Instructions for the task
Search the material for the string "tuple", then return every line where it is found.

=== Data in this exercise ===

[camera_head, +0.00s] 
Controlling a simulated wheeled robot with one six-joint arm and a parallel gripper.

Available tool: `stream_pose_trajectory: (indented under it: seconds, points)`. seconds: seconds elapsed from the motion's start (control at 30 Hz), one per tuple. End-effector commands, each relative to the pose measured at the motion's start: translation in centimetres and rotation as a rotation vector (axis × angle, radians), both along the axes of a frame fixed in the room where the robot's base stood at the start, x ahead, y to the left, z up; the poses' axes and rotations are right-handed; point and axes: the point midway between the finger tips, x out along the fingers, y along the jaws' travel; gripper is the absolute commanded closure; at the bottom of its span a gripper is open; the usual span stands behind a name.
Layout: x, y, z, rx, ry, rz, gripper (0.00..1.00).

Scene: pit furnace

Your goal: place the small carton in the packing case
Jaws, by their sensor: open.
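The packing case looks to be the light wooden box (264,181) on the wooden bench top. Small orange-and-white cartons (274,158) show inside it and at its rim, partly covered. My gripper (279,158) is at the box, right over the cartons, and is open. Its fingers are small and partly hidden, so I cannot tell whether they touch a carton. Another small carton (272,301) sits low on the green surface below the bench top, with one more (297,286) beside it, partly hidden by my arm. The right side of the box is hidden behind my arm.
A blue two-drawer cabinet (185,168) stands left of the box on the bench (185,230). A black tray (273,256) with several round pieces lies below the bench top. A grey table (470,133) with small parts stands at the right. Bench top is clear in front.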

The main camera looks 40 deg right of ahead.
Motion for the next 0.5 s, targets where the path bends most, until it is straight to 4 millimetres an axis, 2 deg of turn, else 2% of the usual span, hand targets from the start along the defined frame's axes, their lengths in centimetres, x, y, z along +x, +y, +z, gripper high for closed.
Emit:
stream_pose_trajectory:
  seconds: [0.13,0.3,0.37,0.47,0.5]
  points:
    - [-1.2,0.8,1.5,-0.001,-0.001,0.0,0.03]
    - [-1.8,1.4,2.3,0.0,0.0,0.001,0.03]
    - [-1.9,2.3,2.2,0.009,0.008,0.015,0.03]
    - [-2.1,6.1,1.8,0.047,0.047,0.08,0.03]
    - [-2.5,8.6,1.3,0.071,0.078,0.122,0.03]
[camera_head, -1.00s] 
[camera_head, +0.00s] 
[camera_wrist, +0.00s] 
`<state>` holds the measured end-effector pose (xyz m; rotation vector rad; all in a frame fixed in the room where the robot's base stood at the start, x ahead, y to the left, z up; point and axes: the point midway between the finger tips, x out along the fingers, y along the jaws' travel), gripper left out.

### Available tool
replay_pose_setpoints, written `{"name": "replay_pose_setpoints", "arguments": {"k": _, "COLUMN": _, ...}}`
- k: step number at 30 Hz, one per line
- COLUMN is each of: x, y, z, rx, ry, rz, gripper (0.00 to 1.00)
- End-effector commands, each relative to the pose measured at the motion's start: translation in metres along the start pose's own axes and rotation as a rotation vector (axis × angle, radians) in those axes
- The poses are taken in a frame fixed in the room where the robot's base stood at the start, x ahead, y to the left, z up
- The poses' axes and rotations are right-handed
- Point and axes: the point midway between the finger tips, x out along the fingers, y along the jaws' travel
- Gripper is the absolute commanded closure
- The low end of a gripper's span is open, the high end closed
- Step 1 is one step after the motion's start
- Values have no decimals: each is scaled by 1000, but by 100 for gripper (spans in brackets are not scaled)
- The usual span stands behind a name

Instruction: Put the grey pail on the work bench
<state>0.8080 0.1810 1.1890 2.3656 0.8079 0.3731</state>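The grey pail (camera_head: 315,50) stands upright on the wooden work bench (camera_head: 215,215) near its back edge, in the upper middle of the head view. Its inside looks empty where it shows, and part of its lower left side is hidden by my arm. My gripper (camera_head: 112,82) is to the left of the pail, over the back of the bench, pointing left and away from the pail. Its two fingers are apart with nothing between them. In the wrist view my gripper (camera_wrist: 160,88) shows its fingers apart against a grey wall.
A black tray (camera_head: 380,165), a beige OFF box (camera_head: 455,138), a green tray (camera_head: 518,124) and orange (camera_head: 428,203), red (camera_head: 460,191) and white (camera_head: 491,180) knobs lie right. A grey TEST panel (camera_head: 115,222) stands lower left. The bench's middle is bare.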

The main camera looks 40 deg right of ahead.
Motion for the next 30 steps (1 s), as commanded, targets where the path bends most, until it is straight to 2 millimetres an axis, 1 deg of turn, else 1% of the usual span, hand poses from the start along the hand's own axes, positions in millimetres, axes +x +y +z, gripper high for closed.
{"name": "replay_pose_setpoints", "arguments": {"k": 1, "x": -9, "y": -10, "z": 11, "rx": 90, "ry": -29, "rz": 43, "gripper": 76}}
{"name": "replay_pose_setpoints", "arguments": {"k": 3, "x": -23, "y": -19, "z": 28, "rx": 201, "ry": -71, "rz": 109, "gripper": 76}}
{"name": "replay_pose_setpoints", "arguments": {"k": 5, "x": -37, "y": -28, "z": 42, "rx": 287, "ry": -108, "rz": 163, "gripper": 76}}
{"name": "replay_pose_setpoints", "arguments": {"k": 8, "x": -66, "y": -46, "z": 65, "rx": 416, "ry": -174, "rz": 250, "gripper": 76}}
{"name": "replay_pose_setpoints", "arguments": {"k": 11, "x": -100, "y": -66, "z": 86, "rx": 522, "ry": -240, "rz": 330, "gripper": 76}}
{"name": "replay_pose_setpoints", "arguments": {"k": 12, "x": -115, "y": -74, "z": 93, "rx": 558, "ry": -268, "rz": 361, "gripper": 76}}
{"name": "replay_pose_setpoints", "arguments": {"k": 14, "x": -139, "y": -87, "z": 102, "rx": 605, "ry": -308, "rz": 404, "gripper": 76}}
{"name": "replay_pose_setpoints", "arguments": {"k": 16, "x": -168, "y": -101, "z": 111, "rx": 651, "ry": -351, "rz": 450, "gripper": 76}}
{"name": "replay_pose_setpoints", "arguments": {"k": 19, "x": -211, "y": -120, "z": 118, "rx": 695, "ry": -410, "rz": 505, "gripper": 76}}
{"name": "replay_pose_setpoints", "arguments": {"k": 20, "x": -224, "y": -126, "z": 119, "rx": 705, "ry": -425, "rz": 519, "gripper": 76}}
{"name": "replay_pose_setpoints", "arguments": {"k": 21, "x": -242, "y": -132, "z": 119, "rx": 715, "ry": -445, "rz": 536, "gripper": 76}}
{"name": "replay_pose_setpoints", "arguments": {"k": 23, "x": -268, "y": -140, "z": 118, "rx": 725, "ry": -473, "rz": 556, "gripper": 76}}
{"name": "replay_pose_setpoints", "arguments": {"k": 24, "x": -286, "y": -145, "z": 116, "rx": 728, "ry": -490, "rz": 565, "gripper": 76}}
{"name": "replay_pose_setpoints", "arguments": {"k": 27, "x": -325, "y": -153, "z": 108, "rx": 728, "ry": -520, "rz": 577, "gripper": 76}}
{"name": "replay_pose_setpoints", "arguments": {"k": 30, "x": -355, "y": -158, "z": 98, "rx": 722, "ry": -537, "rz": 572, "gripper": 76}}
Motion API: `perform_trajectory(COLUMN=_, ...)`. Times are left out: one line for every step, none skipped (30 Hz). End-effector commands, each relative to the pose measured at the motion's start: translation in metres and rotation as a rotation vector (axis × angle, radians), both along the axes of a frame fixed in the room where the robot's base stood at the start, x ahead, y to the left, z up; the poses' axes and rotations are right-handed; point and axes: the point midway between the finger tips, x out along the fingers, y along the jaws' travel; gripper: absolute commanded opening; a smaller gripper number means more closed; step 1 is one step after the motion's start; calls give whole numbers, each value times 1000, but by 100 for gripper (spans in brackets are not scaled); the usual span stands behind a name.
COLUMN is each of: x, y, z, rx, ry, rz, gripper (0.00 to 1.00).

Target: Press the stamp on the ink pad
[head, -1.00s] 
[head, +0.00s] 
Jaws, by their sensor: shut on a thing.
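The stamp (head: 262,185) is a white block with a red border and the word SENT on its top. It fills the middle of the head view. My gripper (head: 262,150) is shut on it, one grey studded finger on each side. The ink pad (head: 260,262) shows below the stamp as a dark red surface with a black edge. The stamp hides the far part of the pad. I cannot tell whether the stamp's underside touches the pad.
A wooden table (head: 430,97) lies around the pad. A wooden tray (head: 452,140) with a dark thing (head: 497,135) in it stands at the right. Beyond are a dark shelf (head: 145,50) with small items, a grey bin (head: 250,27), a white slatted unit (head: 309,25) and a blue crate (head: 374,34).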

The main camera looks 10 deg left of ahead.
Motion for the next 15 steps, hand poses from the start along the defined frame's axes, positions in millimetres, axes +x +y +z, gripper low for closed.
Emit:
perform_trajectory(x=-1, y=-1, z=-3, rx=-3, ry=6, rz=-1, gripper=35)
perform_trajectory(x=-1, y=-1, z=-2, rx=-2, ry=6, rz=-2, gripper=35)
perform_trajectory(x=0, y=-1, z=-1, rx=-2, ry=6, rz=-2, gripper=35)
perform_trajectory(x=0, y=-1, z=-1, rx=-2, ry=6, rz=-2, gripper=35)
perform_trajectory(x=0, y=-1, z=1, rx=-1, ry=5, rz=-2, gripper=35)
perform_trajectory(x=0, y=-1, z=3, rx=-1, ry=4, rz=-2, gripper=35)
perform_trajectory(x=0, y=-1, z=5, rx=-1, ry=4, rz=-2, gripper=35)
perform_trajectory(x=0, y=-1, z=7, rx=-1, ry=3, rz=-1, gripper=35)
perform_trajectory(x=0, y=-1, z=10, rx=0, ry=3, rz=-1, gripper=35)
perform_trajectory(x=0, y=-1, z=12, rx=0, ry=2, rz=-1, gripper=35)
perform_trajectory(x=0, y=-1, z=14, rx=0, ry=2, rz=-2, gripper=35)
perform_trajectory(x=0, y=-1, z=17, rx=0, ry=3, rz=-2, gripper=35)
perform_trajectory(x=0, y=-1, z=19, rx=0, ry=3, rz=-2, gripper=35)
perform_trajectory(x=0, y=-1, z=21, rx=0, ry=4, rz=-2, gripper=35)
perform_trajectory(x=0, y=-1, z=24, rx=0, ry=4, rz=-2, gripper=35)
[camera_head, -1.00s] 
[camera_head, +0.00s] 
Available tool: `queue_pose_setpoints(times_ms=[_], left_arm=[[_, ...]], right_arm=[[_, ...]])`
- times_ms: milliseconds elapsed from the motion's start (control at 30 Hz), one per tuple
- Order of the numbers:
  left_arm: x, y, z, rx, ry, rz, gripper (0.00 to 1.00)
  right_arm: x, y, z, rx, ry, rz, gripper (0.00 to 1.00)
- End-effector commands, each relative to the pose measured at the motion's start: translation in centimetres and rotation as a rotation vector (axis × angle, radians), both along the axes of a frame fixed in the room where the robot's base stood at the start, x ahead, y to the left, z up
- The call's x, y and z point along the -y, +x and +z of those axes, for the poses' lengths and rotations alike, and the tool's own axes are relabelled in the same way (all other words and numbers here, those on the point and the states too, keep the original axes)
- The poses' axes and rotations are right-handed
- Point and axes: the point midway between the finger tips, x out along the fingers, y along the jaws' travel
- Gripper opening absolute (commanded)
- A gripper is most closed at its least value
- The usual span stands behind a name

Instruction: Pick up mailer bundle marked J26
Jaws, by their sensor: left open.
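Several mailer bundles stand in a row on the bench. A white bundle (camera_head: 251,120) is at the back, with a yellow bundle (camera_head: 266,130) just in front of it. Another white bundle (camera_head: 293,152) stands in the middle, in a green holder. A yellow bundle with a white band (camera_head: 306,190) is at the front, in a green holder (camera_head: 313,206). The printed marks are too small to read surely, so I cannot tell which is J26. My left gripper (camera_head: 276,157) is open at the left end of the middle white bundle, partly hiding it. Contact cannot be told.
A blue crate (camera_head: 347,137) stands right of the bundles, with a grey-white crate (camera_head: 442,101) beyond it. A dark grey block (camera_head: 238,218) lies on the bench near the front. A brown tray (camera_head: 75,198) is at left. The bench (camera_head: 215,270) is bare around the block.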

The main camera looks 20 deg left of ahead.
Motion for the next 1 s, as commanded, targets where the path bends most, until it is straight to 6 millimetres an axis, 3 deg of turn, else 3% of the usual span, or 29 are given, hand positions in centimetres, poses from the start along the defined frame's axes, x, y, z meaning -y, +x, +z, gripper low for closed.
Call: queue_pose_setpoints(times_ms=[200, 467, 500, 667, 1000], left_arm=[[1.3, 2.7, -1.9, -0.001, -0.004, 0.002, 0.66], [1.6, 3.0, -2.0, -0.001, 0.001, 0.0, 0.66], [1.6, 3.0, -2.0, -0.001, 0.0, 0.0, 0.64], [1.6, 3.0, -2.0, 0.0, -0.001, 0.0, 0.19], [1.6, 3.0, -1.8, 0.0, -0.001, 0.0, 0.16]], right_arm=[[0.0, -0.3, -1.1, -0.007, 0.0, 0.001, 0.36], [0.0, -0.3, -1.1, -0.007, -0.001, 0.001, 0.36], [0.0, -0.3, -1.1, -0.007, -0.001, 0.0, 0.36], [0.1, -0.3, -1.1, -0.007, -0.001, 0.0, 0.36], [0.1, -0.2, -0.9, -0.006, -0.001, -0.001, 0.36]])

===

Exercise solution
Available tool: `stream_pose_trajectory: (indented under it: seconds, points)`. seconds: seconds elapsed from the motion's start (control at 30 Hz), one per tuple. End-effector commands, each relative to the pose measured at the motion's start: translation in centimetres and rotation as a rotation vector (axis × angle, radians), both along the axes of a frame fixed in the room where the robot's base stood at the start, x ahead, y to the left, z up; the poses' axes and rotations are right-handed; point and axes: the point midway between the finger tips, x out along the fingers, y along the jaws' travel; gripper is the absolute commanded closure; at the bottom of its span a gripper is open; the usual span stands behind a name.
- times_ms: milliseconds elapsed from the motion's start (control at 30 Hz), one per tuple

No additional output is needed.